Aim of the task: The records below hold a stretch from the line with "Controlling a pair" through the line with "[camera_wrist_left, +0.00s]"; return exactly those lines, ends included, and nothing more.

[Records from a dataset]
▶
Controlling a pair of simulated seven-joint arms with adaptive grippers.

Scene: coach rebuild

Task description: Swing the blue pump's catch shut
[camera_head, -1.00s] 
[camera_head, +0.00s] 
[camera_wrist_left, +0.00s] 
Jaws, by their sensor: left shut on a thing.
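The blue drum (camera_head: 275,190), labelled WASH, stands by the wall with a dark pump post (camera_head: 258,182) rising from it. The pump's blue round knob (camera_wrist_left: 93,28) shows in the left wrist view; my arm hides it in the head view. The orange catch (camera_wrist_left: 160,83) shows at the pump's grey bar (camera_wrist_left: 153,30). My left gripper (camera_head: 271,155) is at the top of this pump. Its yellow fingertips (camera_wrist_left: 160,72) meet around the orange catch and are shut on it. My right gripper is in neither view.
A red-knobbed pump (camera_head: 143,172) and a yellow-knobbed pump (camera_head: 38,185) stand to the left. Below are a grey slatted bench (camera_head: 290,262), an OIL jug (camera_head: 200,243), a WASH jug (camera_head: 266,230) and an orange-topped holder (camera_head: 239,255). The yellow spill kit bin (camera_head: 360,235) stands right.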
◀
▶
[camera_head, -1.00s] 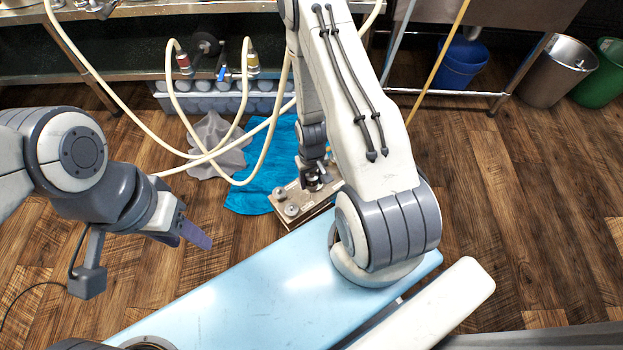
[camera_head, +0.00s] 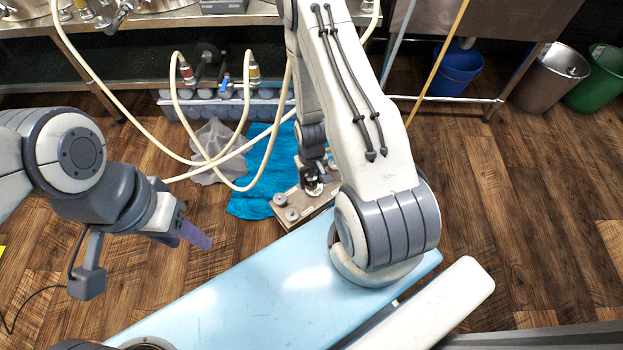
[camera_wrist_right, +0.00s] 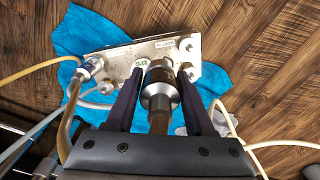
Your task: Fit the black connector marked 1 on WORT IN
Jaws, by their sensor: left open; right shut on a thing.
◀
▶
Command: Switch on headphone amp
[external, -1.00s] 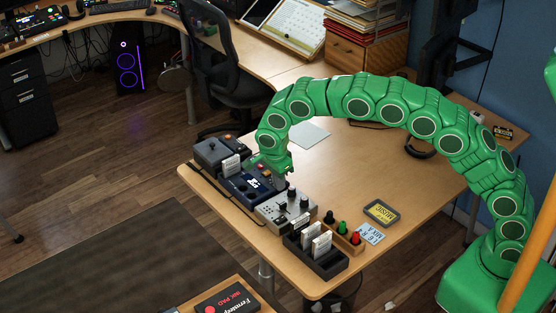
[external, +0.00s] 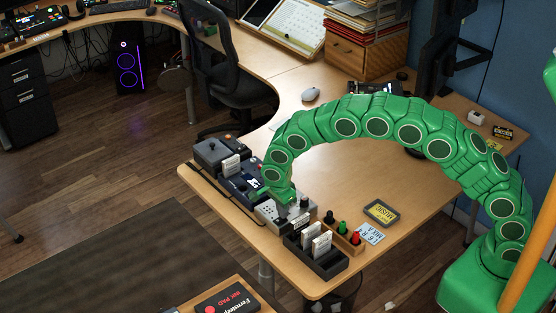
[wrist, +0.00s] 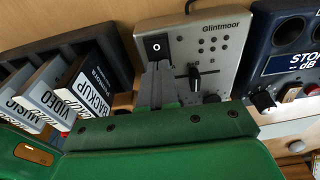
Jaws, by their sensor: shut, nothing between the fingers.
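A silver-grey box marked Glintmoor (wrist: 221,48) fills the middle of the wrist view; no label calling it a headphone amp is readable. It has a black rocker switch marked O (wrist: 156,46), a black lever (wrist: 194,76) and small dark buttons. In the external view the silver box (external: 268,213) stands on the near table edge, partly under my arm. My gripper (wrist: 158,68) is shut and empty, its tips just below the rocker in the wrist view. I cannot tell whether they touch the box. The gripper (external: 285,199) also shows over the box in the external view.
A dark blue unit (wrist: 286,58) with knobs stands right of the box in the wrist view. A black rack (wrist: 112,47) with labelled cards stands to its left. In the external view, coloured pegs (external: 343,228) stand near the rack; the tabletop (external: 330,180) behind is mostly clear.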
◀
Worked answer:
Controlling a pair of simulated seven-joint arms with adaptive grippers.

Scene: coach rebuild

Task description: Swing the blue pump's catch shut
[camera_head, -1.00s] 
[camera_head, +0.00s] 
[camera_wrist_left, +0.00s] 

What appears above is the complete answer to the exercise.